>> START RECORDS TO USE

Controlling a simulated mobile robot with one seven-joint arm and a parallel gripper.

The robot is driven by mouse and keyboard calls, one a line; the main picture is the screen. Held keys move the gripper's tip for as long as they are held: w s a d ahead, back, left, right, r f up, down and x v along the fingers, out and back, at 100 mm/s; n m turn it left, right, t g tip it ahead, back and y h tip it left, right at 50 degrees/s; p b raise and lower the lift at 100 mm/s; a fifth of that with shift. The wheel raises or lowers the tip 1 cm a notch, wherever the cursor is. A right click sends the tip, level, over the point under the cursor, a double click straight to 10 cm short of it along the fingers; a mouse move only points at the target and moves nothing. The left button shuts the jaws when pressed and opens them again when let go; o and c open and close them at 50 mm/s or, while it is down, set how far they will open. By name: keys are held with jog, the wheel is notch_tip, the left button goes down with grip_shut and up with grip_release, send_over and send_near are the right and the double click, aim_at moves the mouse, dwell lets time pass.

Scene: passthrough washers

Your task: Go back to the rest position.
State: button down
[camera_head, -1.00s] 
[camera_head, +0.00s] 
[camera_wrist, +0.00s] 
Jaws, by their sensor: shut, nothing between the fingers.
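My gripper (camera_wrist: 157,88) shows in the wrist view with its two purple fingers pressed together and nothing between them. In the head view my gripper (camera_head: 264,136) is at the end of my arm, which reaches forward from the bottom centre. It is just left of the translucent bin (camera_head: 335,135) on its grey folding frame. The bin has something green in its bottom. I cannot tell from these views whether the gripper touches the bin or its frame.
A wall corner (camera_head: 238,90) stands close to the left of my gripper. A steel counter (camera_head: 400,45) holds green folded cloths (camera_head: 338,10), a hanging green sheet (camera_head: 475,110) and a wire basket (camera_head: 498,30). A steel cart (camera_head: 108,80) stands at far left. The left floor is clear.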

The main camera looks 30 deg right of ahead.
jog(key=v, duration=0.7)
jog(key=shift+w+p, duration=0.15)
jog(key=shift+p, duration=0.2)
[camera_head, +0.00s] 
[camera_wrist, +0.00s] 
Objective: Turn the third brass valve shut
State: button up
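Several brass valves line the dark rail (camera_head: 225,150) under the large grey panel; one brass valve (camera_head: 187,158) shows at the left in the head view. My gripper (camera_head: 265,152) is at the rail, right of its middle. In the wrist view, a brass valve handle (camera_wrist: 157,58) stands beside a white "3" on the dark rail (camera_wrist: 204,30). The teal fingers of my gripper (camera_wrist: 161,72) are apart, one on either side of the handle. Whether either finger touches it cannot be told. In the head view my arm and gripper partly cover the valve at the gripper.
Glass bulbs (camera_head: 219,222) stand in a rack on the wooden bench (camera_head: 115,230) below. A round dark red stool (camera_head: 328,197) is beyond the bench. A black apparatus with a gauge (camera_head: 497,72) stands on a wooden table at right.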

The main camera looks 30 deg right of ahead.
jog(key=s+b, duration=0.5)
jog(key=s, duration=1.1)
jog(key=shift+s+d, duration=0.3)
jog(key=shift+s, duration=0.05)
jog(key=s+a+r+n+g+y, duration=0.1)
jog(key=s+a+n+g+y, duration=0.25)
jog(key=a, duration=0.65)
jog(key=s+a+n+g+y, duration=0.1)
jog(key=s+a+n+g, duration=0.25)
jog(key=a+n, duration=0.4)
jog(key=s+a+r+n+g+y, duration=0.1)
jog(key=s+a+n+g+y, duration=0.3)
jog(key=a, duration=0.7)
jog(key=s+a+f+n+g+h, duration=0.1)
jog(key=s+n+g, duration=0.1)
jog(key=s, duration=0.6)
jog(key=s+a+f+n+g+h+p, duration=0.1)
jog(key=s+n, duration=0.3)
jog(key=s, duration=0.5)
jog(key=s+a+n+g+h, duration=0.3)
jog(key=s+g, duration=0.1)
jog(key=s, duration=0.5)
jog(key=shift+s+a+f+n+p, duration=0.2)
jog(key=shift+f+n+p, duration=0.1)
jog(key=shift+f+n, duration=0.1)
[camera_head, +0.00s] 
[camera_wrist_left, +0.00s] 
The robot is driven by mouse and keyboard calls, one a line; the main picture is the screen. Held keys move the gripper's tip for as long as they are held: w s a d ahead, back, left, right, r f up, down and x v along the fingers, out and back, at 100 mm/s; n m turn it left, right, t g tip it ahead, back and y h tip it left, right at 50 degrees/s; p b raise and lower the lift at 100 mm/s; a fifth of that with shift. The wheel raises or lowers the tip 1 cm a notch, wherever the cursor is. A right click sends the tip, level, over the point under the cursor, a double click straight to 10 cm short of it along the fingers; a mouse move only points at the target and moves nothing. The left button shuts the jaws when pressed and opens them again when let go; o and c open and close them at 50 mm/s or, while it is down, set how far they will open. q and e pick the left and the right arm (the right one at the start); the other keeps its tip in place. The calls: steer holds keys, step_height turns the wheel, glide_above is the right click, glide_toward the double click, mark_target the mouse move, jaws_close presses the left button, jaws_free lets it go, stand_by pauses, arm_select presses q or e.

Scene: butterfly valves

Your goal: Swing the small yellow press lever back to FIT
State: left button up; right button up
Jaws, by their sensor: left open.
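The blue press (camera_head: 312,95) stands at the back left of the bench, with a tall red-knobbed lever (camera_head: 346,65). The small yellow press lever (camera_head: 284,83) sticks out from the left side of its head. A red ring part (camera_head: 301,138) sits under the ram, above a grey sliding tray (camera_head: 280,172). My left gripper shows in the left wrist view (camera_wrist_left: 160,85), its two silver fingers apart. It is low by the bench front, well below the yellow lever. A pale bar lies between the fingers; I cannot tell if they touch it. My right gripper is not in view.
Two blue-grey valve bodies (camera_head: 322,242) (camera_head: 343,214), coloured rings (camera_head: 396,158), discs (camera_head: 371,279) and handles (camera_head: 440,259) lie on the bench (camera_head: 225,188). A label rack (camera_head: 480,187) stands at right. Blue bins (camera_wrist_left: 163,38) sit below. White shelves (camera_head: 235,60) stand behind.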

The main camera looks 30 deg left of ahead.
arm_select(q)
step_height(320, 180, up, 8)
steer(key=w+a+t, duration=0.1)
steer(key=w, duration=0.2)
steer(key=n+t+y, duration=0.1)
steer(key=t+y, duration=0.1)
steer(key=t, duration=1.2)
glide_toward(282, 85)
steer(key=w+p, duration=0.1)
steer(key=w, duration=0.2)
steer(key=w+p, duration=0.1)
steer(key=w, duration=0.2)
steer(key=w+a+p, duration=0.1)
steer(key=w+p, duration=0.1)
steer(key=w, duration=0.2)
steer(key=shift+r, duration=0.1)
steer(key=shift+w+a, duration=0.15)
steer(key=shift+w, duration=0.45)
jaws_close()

>> END RECORDS TO USE

● **AIM**: Of the lines in this listing, how many contain "Scene"? Reply with the number and nothing more.

● **OUTPUT FOR THIS EXERCISE**: 2